* _Task objective_
Which lines in the material below contain the word "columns"? Copy each of them.

* _Supplied material_

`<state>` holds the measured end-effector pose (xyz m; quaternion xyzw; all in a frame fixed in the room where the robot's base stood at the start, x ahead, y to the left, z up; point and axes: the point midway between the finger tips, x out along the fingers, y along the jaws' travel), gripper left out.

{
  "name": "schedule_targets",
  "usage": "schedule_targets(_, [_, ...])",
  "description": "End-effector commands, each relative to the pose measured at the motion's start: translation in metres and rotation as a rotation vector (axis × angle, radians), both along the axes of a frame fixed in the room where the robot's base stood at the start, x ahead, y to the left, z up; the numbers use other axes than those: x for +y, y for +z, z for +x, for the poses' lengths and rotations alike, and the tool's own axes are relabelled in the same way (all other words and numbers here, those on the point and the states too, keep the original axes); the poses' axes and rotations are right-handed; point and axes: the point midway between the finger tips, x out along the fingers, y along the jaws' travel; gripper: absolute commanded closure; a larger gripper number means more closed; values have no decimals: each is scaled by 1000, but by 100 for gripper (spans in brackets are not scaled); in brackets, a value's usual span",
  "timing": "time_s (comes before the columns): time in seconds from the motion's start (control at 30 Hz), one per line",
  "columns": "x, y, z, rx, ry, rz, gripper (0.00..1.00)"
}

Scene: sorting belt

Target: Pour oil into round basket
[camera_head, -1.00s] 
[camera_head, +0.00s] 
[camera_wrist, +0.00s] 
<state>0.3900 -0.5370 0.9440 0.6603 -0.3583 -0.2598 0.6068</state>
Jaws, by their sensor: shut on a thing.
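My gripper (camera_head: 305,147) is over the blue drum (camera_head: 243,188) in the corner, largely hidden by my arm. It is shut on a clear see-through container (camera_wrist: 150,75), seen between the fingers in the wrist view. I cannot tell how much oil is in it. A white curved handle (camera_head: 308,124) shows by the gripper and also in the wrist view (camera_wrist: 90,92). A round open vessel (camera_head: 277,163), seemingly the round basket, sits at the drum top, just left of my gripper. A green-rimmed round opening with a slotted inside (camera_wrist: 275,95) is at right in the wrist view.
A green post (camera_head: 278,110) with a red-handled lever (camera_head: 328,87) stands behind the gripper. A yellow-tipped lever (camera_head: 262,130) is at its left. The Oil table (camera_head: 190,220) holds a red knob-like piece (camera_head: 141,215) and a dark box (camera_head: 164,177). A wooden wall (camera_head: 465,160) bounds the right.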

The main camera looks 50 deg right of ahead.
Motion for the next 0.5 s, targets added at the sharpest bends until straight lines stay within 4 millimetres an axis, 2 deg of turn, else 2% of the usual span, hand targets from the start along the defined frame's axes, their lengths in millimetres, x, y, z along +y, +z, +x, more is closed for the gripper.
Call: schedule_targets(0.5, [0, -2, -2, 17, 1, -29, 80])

* _Answer to the problem_
  "timing": "time_s (comes before the columns): time in seconds from the motion's start (control at 30 Hz), one per line",
  "columns": "x, y, z, rx, ry, rz, gripper (0.00..1.00)"

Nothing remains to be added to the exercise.